Provided material:
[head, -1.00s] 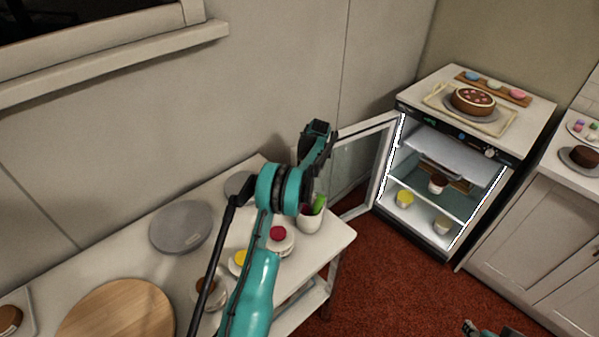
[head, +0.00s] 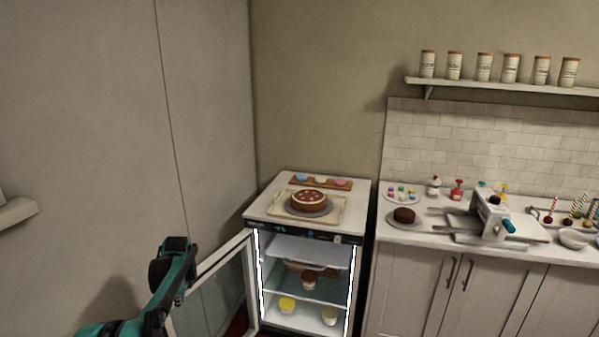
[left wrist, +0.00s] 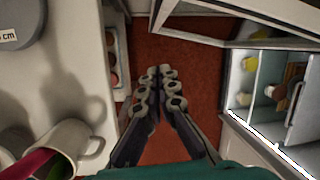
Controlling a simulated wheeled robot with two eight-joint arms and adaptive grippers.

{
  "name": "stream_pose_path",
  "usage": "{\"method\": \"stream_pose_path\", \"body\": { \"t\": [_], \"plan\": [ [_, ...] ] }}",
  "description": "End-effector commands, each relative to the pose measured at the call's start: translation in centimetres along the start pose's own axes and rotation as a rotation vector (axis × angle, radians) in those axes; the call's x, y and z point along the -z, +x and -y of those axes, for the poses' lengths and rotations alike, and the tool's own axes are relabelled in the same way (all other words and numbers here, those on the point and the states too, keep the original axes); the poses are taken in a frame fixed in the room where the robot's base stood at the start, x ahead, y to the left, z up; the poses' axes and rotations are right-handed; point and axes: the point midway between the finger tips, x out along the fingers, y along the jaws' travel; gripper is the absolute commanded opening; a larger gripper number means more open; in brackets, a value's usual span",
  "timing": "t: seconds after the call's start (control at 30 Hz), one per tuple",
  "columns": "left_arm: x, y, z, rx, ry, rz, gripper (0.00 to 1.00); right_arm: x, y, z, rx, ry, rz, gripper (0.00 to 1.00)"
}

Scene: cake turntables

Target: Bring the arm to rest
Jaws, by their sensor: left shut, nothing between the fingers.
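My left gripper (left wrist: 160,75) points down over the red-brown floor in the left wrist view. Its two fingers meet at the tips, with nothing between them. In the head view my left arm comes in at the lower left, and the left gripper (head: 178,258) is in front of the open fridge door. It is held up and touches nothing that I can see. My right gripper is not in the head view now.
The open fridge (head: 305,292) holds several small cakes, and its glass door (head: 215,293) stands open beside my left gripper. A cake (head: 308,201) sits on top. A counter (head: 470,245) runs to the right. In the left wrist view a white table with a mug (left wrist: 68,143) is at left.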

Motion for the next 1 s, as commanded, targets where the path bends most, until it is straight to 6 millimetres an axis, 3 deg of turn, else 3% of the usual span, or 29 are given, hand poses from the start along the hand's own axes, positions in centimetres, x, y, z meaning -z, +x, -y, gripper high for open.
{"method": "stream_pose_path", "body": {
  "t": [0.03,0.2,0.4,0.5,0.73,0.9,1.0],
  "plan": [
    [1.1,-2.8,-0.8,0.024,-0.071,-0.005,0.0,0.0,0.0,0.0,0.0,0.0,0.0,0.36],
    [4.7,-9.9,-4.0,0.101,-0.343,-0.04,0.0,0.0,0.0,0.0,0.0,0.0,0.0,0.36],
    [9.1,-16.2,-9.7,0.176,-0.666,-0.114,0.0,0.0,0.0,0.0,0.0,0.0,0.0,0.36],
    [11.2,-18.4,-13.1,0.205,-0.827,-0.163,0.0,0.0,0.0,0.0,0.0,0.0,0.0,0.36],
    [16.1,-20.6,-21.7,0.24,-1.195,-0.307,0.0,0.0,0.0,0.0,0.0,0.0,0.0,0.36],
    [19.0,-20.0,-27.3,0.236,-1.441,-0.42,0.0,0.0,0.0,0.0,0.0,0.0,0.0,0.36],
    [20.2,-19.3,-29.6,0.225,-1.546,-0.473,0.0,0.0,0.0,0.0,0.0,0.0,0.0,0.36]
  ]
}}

==

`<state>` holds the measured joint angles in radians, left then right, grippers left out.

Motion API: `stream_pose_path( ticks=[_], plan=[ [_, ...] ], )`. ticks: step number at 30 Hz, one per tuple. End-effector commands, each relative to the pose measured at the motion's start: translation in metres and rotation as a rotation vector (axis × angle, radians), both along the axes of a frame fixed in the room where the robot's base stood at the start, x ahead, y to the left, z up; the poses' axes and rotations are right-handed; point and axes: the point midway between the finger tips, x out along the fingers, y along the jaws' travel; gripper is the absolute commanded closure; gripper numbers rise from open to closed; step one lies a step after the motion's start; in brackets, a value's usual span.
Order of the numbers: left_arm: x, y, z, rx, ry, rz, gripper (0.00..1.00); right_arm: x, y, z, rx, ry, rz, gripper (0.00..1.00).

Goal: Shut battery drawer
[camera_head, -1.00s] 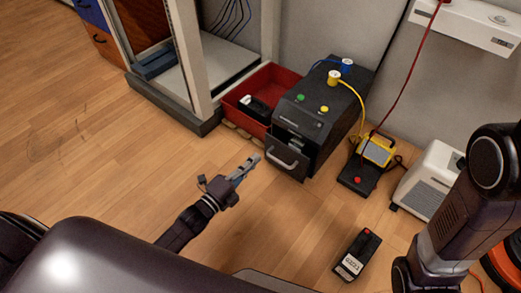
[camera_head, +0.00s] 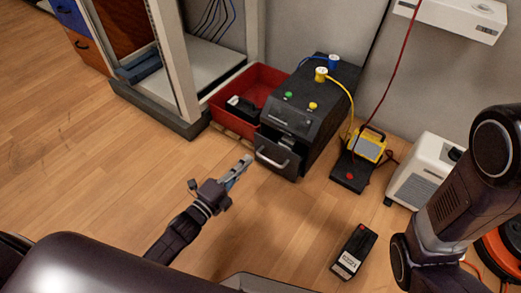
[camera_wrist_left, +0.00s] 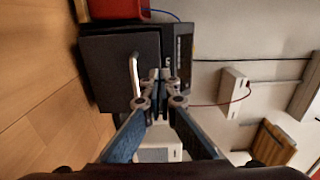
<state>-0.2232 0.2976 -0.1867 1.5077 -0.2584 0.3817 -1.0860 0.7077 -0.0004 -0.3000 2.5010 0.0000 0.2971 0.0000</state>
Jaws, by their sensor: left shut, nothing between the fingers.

What this task involves: Work out how many lines in the records above contain the word "joint", and give only that number.

Finished exercise: 2